Surprise! Insurance Agents Oppose Fiduciary Standard
Bloomberg: The staunchest opposition to a universal fiduciary standard that would put clients’ interests first isn’t from securities brokers. It’s from insurance agents, comments to the Securities and Exchange Commission show.
The SEC is due to submit a report to Congress in January on investor protection with the option to create a universal standard as part of the financial-services overhaul bill that became law July 21. The rule would apply to anyone who gives retail investment advice, including insurance agents who are dually registered as brokers.
The agency requested comments on the effectiveness of the current standards and received about 2,700 responses, including 426 form letters, which is “a robust response,” according to John Nester, a spokesman for the SEC. Almost 240 form letters were from people in the insurance industry, who are opposed to the standard, whereas some responses from brokers were conditionally supportive. Comments were due Aug. 30 and will be considered by the SEC as it prepares its report, Nester said.

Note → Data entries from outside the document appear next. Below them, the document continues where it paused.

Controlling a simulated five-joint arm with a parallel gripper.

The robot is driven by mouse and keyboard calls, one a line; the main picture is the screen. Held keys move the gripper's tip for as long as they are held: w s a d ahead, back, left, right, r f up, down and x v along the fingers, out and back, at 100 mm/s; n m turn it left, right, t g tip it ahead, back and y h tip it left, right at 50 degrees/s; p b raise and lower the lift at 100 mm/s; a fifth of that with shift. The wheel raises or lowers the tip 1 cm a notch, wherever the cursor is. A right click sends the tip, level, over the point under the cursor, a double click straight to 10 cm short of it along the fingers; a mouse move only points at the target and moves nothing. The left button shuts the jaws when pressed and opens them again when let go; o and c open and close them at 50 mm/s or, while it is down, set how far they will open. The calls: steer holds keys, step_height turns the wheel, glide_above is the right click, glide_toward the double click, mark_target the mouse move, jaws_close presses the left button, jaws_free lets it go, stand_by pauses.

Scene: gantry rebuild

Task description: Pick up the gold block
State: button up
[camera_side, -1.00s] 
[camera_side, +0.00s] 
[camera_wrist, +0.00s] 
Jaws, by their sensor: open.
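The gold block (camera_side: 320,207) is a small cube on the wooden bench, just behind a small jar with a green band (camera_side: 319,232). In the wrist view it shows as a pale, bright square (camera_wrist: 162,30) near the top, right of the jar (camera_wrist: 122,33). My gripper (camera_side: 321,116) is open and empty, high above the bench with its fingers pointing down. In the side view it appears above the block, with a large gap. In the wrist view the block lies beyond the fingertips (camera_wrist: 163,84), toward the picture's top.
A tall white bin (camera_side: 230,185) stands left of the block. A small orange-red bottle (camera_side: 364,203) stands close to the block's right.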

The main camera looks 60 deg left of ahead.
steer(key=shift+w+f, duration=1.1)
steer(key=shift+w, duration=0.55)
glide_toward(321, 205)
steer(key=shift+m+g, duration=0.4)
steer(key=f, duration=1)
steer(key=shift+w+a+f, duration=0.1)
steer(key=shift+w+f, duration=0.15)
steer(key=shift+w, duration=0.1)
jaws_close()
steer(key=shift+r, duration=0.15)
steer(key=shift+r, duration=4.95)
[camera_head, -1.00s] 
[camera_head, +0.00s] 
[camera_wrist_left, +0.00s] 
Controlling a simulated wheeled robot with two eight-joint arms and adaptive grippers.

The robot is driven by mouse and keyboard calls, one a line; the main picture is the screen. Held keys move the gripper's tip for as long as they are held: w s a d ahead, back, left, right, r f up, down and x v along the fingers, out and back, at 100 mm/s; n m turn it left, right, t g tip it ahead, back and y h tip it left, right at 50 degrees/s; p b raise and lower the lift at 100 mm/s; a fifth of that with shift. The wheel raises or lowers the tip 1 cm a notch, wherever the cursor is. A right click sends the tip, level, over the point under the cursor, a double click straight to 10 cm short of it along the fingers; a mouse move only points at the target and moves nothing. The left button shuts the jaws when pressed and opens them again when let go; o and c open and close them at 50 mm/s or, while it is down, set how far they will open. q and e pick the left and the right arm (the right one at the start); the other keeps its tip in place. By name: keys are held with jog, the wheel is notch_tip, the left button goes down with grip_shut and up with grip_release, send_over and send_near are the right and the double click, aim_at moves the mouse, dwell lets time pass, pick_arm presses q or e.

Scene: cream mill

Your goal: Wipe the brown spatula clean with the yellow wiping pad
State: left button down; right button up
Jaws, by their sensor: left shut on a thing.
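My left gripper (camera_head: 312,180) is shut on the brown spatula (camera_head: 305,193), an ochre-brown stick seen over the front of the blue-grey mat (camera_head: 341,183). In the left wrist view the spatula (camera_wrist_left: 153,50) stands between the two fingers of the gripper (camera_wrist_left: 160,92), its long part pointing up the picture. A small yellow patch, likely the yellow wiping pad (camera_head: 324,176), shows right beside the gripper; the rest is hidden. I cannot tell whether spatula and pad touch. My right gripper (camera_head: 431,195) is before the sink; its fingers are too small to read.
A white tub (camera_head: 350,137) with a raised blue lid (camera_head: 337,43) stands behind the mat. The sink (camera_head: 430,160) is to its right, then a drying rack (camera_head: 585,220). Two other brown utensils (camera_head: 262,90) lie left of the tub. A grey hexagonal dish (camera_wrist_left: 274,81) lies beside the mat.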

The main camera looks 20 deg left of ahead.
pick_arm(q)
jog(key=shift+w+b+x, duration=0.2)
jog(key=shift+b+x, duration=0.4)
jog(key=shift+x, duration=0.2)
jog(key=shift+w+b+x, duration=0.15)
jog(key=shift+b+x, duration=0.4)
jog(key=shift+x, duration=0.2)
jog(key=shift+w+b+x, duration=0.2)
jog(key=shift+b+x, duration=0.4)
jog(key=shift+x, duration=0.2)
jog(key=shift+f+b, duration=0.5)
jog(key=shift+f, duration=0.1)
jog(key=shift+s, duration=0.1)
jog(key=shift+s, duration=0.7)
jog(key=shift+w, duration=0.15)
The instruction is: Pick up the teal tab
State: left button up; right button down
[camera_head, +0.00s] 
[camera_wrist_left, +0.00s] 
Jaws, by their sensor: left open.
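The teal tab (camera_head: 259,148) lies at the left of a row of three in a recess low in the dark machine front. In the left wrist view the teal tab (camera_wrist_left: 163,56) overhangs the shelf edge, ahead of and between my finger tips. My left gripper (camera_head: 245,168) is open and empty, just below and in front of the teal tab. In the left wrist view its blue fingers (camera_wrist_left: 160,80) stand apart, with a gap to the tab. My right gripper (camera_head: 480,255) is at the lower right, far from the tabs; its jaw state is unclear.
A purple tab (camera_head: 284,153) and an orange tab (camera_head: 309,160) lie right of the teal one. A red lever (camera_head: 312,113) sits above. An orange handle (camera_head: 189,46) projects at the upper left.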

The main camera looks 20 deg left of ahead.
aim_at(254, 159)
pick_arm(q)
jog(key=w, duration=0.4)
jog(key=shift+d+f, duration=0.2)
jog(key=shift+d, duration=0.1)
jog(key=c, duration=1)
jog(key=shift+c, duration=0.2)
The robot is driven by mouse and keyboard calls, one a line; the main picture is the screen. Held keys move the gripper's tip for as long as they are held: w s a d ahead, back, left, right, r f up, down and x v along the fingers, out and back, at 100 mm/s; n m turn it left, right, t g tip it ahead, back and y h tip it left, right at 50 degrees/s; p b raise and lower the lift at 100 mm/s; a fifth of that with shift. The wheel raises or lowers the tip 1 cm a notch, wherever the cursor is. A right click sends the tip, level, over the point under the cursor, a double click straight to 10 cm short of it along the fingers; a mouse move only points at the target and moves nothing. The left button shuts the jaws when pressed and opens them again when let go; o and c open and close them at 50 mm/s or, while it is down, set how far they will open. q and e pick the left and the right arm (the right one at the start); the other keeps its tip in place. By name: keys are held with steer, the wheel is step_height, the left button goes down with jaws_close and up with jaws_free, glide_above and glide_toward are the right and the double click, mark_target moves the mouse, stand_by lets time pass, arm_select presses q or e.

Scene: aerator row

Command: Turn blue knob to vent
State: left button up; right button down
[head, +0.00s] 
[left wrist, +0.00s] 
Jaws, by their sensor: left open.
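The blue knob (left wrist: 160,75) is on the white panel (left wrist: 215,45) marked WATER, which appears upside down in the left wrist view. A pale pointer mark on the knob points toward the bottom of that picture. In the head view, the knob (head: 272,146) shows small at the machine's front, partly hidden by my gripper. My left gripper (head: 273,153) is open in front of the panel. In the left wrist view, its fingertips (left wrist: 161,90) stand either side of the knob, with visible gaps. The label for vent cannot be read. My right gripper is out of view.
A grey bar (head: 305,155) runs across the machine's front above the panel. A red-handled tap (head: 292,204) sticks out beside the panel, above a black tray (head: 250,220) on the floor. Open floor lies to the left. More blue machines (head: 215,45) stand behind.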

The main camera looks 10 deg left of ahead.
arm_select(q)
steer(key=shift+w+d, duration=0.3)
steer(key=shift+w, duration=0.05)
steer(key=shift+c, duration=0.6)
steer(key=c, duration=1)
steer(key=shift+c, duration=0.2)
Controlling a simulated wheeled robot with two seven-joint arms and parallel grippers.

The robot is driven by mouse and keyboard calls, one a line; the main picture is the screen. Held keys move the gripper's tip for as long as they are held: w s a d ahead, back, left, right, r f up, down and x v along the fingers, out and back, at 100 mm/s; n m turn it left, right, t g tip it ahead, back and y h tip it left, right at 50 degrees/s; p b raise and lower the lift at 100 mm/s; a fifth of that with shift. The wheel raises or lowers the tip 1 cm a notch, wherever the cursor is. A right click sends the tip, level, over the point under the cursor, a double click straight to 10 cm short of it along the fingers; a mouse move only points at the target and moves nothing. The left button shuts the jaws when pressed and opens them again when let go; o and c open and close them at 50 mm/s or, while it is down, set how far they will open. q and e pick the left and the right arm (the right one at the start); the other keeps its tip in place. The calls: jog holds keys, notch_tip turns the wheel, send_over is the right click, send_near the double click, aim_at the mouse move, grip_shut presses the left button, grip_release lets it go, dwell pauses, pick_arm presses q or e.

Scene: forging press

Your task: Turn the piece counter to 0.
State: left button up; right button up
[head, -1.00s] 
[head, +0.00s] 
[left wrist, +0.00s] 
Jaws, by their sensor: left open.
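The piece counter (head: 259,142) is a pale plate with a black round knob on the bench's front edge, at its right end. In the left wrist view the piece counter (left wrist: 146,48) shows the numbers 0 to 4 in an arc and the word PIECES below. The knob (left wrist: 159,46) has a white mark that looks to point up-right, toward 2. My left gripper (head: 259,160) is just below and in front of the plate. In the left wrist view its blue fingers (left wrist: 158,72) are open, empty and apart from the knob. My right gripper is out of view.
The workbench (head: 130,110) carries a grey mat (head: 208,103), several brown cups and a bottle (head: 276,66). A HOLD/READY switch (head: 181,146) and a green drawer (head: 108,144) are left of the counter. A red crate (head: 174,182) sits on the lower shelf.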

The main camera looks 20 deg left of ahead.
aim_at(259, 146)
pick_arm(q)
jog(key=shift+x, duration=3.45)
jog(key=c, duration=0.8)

Brokers currently must meet a standard to offer clients “suitable investments,” while most registered investment advisers have a fiduciary duty to put clients’ best interests first. The Securities Industry and Financial Markets Association, Wall Street’s main lobbying group, had been opposed to a fiduciary standard for brokers until last year when the group said it supported a single national rule for brokers and financial advisers.
“The brokerage industry is now talking about a difference in degree rather than in kind,” said Mercer Bullard, founder of Fund Democracy LLC, an advocacy group in Oxford, Mississippi. “The source of firmest opposition is the insurance industry, which doesn’t want to disclose conflicts of interest.”
Well, I don’t know about you but I am shocked to hear that insurance agents don’t want to disclose conflicts of interest. Actually what they don’t want to reveal is the obscene commissions they get paid for selling too much insurance to people who don’t need what insurance agents are selling. Annuities are the single biggest source of investor complaints - by a very, very wide margin - for a reason.
Insurance has its place but most people can cover their insurance needs with simple, cheap products rather than the overly complicated, expensive products on which agents make most of their money. The products agents push such as whole life and deferred annuities pay them ridiculous commissions. The agent will generally keep well over 50% of the first year premium on a whole life policy (that doesn’t include single premium policies) and commissions on annuities run as high as 8% of the principal, paid out to the agent immediately. Most types of policies also pay trail commissions as long as you stay in the product.
To me there are two major advantages to life insurance. First is tax deferral and second is that assets held in life insurance products are protected from creditors (creditor protection varies by state but here in Florida the entire cash surrender value of a policy is protected from creditors). Of course, both of these advantages are also available in retirement accounts so those should be fully utilized first. Neither of these advantages by the way justify the outrageous commissions paid to agents to sell insurance products. There are low cost alternatives and an agent adhering to a fiduciary standard would be required to disclose them which explains why they are opposed.
I am not licensed to sell insurance although I did take and pass the licensing exam in Florida many years ago. I never used the license as a broker because the products available to sell were too complicated and expensive. After a few years, keeping up with the continuing education requirements seemed silly so I let the license lapse. As an investment advisor I do sometimes recommend the use of annuities, but I only get paid as an advisor to manage the underlying investment allocation. In addition, I only use bare bones, low cost, no surrender charge annuities. Fidelity and Vanguard both sell good low cost annuities.
If you need advice about insurance the last person you want to ask is the agent selling you the policy. Unfortunately, independent, unbiased advice under a fiduciary standard is hard to come by for most people. And I expect the insurance companies’ lobbying will pay off. I do not expect the SEC to impose a fiduciary standard on insurance agents or stock brokers when the rules are finally written. There is simply too much money at stake for the brokers.
By the way, if you are currently invested in an annuity you should know that you can do a tax free exchange to a lower cost annuity. Send me an email if you want to learn more about low cost alternatives (jyc3@alhambrapartners.com).
- September 3rd




It’s funny reading this because my friend and I were arguing about how inefficiencies in the free market, primarily asymmetric information.
What we concluded was that markets EXISTS almost solely because there is asymmetric information. If there wasn’t, sellers of services or products in non-capital intensive industries, would have almost no purpose.
I mean, the BLS has an entire supersector called, “Information” lol.
We also debated whether or not the average consumer is able to clear asymmetric information based on his/her own due diligence. Well…they can, but only for a good like peanut butter.
The whole reason for the existence of my company is to act as an honest agent for individual investors. We organized as an RIA acting as a fiduciary for exactly that reason. And we see plenty of other markets where consumers would benefit from an honest agent business model. We are currently raising new capital for expansion and one of the markets we intend to enter is insurance. Right now, consumers have no independent, unbiased adviser to protect them from abusive insurance agents. Real estate is another industry where consumers would benefit from having a conflict free adviser.